2012年7月7日土曜日

孤立化か、それともオリーブの樹か、小沢新党50人の行く末

 民主党内100人超の最大勢力を誇っていた小沢グループだが、2日に離党届けを出したのは結局、衆院38人に参院の12人を加えた50人に止まった。
 この数字の評価は分かれるところだが、小沢氏が民主党合流前に率いた自由党は1997年12月の結党時が66人で2003年9月の解党時には30人になっていた。それからすると歩留まり5割、実数で20人の勢力増である。少なくとも数字の上っ面だけを見れば、小沢氏は焼け太ったことになる。
もっとも離党届け後に衆院小選挙区選出の階猛、辻恵の2議員が記者会見で離党の意志がないことを表明した。階議員は小沢王国と言われる岩手県一区選出だ。また、岩手3区選出の黄川田徹議員は、早い段階から離党を否定していた。ことほど左様、小沢氏の足下がガタガタしているようでは、小沢新党に参加しても先々が不安だろう。
何より離党組には直近の世論調査で小沢新党に期待する人が10パーセント台前半だったことがショックだったのでは。これでは第3極との連携も多くは望めまい。石原慎太郎東京都知事には早々拒絶され、ここにきて蜜月だった河村たかし名古屋市長も「まずは石原さん(東京都知事)、橋下さん(大阪市長)との頑張っていく」と腰が退けてきた。
 さらに橋下徹大阪市長との連携に意欲を見せるみんなの党の渡辺善美代表にいたっては「本音では、民主党内の権力奪取に失敗した、というところが透けて見える。(小沢氏は)賞味期限が迫ってきているということではないか」とボロクソである。あまりの評判さに、ギリギリのところで新党参加を躊躇する議員も出てこよう。

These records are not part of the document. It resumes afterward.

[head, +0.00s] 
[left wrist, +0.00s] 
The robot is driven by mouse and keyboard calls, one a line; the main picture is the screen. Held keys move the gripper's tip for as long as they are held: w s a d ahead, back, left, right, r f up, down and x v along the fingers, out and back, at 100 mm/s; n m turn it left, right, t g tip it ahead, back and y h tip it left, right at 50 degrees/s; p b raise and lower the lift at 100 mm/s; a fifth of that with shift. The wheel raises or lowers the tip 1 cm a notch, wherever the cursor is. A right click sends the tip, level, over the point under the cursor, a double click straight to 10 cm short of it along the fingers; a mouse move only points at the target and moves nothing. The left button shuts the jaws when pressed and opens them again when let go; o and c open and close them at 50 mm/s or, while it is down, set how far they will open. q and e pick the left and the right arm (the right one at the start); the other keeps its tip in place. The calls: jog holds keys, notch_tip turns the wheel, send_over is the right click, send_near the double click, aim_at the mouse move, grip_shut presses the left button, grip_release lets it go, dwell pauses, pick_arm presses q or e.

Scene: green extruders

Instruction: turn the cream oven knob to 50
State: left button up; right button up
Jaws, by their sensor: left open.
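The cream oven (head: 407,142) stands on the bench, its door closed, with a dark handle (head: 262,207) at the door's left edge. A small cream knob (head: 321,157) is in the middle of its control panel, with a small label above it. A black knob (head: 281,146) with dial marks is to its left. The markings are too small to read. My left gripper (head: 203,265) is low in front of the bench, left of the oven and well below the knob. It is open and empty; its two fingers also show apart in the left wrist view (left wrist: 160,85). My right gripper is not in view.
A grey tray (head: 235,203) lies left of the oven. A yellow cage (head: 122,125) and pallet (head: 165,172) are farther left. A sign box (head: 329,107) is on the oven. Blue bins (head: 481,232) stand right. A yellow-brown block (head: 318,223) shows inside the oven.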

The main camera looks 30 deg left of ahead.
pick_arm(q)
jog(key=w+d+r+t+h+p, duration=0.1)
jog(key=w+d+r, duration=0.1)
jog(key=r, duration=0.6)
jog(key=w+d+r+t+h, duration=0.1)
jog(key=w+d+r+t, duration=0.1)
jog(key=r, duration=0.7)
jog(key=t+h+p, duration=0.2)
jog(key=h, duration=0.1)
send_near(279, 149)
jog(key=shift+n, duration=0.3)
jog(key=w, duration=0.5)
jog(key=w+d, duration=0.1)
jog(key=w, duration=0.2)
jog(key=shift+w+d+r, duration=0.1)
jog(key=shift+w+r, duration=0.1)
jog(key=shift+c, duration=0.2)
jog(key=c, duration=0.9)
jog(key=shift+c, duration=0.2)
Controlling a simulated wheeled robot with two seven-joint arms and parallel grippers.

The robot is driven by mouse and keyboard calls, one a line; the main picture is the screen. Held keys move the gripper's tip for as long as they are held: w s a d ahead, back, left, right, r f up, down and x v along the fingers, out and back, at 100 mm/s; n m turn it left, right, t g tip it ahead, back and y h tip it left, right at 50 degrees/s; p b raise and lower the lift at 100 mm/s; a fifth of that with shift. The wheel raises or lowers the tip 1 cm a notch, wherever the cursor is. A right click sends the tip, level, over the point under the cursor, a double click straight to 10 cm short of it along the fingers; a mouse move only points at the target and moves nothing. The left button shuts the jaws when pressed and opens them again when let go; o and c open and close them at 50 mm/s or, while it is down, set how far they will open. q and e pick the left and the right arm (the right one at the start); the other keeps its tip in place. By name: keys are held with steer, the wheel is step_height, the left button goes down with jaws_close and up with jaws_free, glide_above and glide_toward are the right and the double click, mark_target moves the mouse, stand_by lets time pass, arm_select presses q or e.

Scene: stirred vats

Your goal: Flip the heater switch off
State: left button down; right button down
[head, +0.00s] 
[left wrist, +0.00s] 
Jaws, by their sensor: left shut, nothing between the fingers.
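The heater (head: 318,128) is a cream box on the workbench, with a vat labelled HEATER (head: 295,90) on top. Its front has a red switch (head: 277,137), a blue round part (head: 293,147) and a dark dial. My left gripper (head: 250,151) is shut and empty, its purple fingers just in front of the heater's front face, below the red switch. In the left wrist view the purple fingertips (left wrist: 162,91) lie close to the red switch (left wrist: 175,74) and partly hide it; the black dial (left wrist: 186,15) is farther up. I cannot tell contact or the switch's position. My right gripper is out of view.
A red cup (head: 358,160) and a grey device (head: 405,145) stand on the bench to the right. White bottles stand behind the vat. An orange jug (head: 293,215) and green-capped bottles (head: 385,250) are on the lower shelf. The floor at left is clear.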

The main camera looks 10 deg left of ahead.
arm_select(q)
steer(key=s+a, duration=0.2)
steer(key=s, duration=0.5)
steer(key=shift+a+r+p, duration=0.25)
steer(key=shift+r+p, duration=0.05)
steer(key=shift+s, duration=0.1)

小沢氏は新党結成について同日の記者会見で「まだ言える段階ではない」と言葉を濁した。離党即、新党結成に踏み切れなかったところが今回の離党劇の限界である。
一方、民主党執行部は同日夜の役員会で離党議員への対応を協議、席上、野田佳彦首相は除籍処分とする意向を示した。
当然だ。こちらは本欄で度々指摘しているとおり、小沢切りは政治の安定に欠かせない。
国会会期は9月8日まで大幅に延長された。政権与党であれば、たとえ談合政治と批判されても、自民、公明両党の協力を得て山積する政治課題を処理することだ。解散総選挙で国民に信を問うのはそれからでも遅くはない。